À l’arrivée soudaine des morses, la scène la plus spectaculaire du film, ce jeu constant entre ce que l’on voit et ce que l’on entend continue et la force évocatrice est cinématographiquement exceptionnelle. Après avoir quitté Maxim pour la nuit, bercé par une lumière blafarde et le vent qui cogne contre le bois de sa cahute, Maxim et Evgenia, dans une séquence digne d’un film d’horreur, choisissent un noir complet, accompagné de bruits mystérieux et de grognements, jusqu’alors absents; ceux d’une nouvelle présence que l’on devine potentiellement dangereuse.
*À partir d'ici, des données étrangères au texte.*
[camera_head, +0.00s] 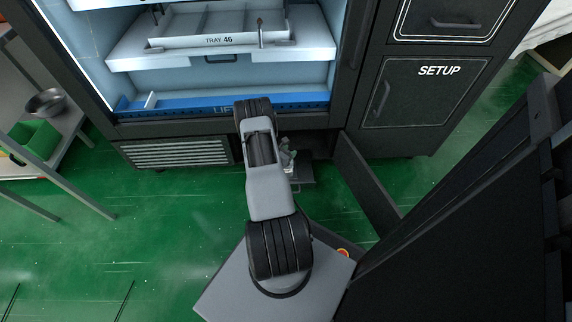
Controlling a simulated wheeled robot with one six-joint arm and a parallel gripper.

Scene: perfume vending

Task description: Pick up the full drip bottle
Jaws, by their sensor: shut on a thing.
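A small pale grey-green bottle-like thing (288,156) shows just right of my arm, at the low opening under the vending machine. It looks upright above a dark pull-out tray (303,178). It is small and partly covered by my arm, so I cannot tell its fill level or whether it is the full drip bottle. My gripper is hidden behind my own arm, which reaches toward that opening. I cannot see its fingers or any contact with the bottle.
The lit cabinet holds a white tray marked 46 (207,58) above a blue lift bar (200,103). A dark open door panel (366,183) stands right of the low opening. A SETUP panel (419,92) is at right. A table (72,122) stands left.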

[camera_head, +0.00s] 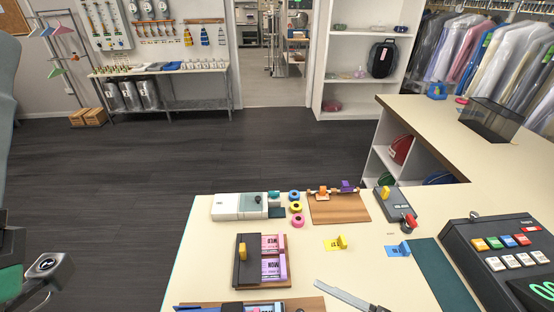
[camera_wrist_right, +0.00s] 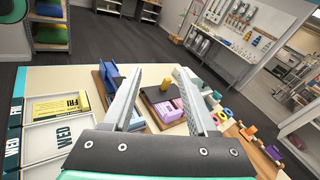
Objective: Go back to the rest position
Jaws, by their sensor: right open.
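My right gripper (camera_wrist_right: 158,75) is open in the right wrist view. Its two long grey fingers are spread, with nothing between them. They are over the counter, with the tag holder behind and below them. In the head view only a grey finger of the right gripper (camera_head: 343,294) shows at the bottom edge, above the front of the counter (camera_head: 215,277).
The counter holds a dark tag holder (camera_head: 247,272), tape rolls (camera_head: 296,207), a wooden board (camera_head: 340,209), a grey device with a red knob (camera_head: 395,203) and a keypad register (camera_head: 490,255). Dark floor (camera_head: 200,150) beyond is clear.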

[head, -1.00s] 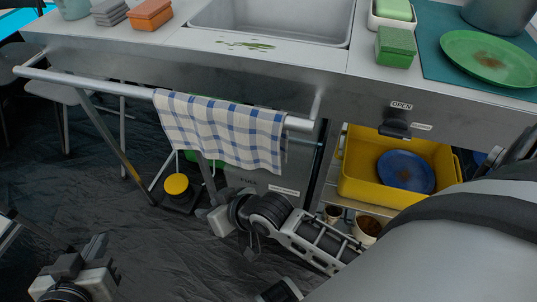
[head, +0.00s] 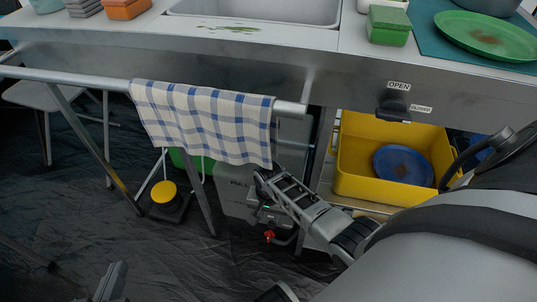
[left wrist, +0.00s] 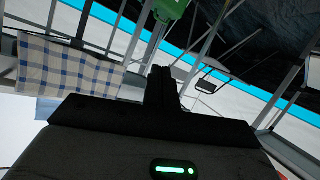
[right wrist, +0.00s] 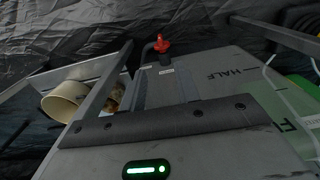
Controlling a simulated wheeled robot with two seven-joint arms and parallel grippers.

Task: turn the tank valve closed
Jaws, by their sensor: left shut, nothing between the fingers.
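The grey tank (head: 238,200) stands under the counter, partly behind the towel and my right arm. Its red valve handle (head: 269,236) shows low beside my right gripper. In the right wrist view the red handle (right wrist: 163,43) sits on a dark fitting at the tank's end, straight beyond my fingers. My right gripper (right wrist: 163,75) is open and empty, its fingers apart and short of the handle. My left gripper (left wrist: 163,72) is shut and empty, well away from the tank; it shows at the head view's bottom left edge (head: 112,280).
A checked towel (head: 205,120) hangs from the rail above the tank. A black lever (head: 393,108) with OPEN and CLOSED labels is on the counter front. A yellow bin (head: 350,182) stands on the shelf at right.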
Maxim découvre alors l’arrivée pendant son sommeil de dizaines de milliers de morses sur sa plage reculée de Sibérie.
Pour tenter d’effrayer le moins possible ces nouveaux arrivants, Maxim et les deux cinéastes, restent dans la cabane et observent ces mammifères à travers une porte ouverte, ou les nombreuses fissures présentes entre les murs. Ces monstres marins, s’ils semblent inoffensifs pour Maxim, sont impressionnant de par leur taille mais surtout de par leur nombre qui fait plus songer à un essaim d’insectes qu’à un rassemblement de mammifères de plusieurs centaines de kilos chacun. Maxim Arbugaev et Evgenia Arbugaeva utilisent alors même l’humour dans une séquence émouvante où Maxim, muni d’un balai, tente de chasser un morse qui essaie de s’introduire dans sa cabane, probablement autant effrayé par cette présence humaine que poussé par l’envie de fuir la promiscuité excessive avec ses congénères. L’impact sur le spectateur est toutefois bien réel et l’utilisation d’une caméra montée sur un drone permet également, le temps d’un plan, d’encore mieux apprécier l’importance de ce phénomène d’échouage.
Haulout, de par la puissance de ses images, qui émerveillait jusque là le spectateur réceptif à ce phénomène naturel exceptionnel, prend un tournant dramatique dans sa troisième partie puisque suite à l’admiration succède l’effroi lors du départ des mammifères et la réalisation de la catastrophe qui s’est déroulée sous nos yeux. La colonie de morse a laissé derrière elle de très nombreux cadavres d’animaux trop exténués pour repartir. Des cartons explicatifs bienvenus expliquent alors au spectateur que le phénomène ne fait que s’amplifier suite au réchauffement climatique et que la population de morse vivant dans cette région ne pourra que décroitre. L’émerveillement à fait place à la tragédie, l’impact de l’activité humaine frappe même les zones les plus reculées du monde .
Haulout est un documentaire lent et hypnotique dans sa première partie avant de révéler l’importance de son message. La préservation de la planète est une évidence sans cesse bafouée qui frappe de plein fouet les populations de morses obligées de fuir leurs zones d’habitats naturels. Un film nécessaire.